-------- INPUT ROWS

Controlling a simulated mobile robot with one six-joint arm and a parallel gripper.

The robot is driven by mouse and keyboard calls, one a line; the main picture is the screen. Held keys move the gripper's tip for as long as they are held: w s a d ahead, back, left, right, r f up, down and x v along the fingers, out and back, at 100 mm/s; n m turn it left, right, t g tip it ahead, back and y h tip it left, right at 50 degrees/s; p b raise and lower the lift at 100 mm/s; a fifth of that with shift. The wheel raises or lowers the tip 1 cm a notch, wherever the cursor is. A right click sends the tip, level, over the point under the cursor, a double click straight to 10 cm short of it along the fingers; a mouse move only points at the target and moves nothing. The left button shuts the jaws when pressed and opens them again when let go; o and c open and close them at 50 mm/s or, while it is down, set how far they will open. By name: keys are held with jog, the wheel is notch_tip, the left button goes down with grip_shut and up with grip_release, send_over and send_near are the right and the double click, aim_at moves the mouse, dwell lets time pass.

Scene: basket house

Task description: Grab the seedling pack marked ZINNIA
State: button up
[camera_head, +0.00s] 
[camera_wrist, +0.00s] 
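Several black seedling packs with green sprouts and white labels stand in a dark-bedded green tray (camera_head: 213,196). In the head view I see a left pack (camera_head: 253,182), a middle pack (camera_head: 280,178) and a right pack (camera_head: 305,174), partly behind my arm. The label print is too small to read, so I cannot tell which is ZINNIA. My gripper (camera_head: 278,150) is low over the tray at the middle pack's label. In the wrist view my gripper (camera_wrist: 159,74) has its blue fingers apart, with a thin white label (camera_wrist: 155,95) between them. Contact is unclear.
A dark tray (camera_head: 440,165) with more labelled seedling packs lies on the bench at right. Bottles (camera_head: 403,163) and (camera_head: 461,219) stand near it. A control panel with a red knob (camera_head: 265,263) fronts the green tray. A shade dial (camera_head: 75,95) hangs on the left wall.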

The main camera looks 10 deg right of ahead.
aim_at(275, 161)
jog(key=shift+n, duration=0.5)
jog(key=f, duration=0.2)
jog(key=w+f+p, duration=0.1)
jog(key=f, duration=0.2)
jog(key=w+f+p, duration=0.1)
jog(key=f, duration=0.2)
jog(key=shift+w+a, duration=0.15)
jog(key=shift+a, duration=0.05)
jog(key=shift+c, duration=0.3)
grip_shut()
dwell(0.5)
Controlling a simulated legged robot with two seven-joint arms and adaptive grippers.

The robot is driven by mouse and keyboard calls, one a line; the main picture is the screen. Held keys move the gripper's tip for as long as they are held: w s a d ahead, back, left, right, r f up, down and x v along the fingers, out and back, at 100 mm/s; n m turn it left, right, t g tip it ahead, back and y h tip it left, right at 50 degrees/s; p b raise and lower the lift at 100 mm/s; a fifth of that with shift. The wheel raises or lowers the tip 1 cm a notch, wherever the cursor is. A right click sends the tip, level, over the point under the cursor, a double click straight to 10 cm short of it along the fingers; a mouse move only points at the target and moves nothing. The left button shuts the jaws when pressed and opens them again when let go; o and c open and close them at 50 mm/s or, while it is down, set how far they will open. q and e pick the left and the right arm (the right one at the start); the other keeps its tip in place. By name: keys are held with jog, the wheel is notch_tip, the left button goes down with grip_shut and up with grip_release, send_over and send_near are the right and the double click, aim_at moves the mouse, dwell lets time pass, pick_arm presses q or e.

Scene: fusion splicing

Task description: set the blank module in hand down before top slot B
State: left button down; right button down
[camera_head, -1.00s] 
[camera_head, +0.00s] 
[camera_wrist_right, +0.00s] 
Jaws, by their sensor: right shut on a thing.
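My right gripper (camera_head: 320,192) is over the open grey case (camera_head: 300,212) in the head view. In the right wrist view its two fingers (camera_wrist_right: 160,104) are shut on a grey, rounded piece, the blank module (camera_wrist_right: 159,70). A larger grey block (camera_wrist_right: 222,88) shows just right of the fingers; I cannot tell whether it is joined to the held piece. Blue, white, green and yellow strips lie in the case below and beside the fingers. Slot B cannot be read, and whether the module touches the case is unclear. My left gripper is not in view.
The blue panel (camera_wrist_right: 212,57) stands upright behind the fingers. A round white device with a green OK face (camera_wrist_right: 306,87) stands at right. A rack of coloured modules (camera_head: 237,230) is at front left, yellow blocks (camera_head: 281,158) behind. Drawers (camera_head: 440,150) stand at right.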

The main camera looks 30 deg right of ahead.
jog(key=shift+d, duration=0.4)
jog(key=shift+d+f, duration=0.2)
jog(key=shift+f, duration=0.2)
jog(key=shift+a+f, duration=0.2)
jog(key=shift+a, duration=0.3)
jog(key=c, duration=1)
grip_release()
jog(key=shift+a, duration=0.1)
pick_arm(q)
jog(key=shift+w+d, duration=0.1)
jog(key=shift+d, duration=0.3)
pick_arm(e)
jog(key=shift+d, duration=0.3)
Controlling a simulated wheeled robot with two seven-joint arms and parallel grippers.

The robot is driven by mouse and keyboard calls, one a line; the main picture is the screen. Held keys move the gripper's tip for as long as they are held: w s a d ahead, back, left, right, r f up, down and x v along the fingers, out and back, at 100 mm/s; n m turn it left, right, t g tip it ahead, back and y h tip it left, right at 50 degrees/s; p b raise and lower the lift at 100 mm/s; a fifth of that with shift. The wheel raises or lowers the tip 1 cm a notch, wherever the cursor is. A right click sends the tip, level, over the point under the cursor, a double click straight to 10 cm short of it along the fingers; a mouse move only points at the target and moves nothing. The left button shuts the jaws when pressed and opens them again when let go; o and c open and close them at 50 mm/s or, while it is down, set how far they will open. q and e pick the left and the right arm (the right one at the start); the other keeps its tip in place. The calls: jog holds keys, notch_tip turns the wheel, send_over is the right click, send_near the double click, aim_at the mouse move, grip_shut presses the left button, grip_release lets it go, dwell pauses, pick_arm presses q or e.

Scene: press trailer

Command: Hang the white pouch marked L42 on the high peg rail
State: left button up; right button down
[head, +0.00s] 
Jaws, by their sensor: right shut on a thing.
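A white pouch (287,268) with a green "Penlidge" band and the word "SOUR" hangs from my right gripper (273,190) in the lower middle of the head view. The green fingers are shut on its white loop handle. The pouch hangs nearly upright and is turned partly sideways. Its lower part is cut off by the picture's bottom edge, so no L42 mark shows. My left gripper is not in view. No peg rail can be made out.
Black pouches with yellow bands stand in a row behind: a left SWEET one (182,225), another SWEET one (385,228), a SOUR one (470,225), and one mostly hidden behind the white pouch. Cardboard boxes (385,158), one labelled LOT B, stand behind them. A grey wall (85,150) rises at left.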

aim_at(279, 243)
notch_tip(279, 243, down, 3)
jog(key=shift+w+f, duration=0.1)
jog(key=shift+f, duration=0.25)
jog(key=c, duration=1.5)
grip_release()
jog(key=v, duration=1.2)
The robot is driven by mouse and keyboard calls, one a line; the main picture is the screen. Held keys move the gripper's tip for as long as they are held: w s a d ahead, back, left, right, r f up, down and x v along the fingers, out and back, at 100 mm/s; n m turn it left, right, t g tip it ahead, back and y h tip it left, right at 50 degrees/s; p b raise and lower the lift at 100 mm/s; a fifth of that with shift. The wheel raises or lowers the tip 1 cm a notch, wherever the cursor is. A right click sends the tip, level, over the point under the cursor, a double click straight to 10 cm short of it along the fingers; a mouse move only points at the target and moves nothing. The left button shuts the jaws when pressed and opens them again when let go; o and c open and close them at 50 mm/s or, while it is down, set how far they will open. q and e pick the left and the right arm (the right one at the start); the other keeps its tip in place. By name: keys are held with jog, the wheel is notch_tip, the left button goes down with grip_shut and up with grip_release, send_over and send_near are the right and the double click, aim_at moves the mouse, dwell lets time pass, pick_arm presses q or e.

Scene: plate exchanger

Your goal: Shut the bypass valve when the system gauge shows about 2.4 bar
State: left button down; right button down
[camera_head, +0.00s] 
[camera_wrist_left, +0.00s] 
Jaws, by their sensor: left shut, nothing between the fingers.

----------------

Report back each line of the entries that holds the string "grippers".

-- SOLUTION --
Controlling a simulated legged robot with two seven-joint arms and adaptive grippers.
Controlling a simulated wheeled robot with two seven-joint arms and parallel grippers.

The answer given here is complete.